**Exercise objective**: Take every line from the material that has the word "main" in it.

**Dataset excerpt**:
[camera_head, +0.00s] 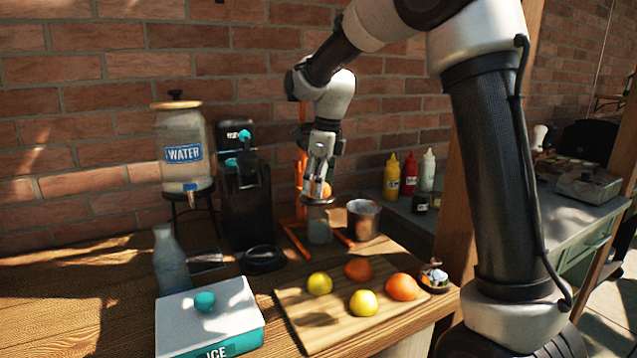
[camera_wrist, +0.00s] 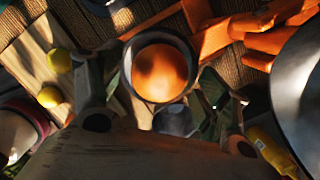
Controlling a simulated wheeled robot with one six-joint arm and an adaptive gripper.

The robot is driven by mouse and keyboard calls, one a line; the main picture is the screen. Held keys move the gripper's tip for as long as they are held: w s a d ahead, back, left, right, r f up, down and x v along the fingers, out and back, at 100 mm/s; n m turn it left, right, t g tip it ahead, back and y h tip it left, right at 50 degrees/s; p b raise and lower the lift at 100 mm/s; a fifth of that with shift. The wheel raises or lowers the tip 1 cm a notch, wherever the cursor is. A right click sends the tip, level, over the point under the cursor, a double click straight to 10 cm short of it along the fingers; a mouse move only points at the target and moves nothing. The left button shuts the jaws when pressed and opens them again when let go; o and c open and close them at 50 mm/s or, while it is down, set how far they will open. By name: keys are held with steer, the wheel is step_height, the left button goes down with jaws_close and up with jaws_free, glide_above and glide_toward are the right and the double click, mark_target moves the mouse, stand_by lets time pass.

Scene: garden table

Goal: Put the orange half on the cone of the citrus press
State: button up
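The citrus press has an orange frame (camera_head: 301,165) and a grey round bowl (camera_head: 318,202) above a glass jar (camera_head: 320,228). The orange half (camera_head: 318,191) sits at the bowl. From above in the wrist view, the orange half (camera_wrist: 160,73) lies inside the bowl's grey rim (camera_wrist: 127,75), roughly centred; the cone is hidden beneath it. My gripper (camera_head: 319,178) is directly above the press, pointing down. In the wrist view my gripper (camera_wrist: 160,95) has its fingers spread on either side of the bowl, visibly apart from the orange half.
A metal cup (camera_head: 364,222) stands right of the press, a black machine (camera_head: 245,195) and water dispenser (camera_head: 182,150) left. A cutting board (camera_head: 310,333) with lemons and oranges and an ice box (camera_head: 205,320) are in front. Sauce bottles (camera_head: 410,172) stand at right.

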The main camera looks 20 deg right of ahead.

**Solution**:
The robot is driven by mouse and keyboard calls, one a line; the main picture is the screen. Held keys move the gripper's tip for as long as they are held: w s a d ahead, back, left, right, r f up, down and x v along the fingers, out and back, at 100 mm/s; n m turn it left, right, t g tip it ahead, back and y h tip it left, right at 50 degrees/s; p b raise and lower the lift at 100 mm/s; a fifth of that with shift. The wheel raises or lowers the tip 1 cm a notch, wherever the cursor is. A right click sends the tip, level, over the point under the cursor, a double click straight to 10 cm short of it along the fingers; a mouse move only points at the target and moves nothing. The left button shuts the jaws when pressed and opens them again when let go; o and c open and close them at 50 mm/s or, while it is down, set how far they will open. By name: keys are held with steer, the wheel is step_height, the left button goes down with jaws_close and up with jaws_free, glide_above and glide_toward are the right and the double click, mark_target moves the mouse, stand_by lets time pass.
The main camera looks 20 deg right of ahead.

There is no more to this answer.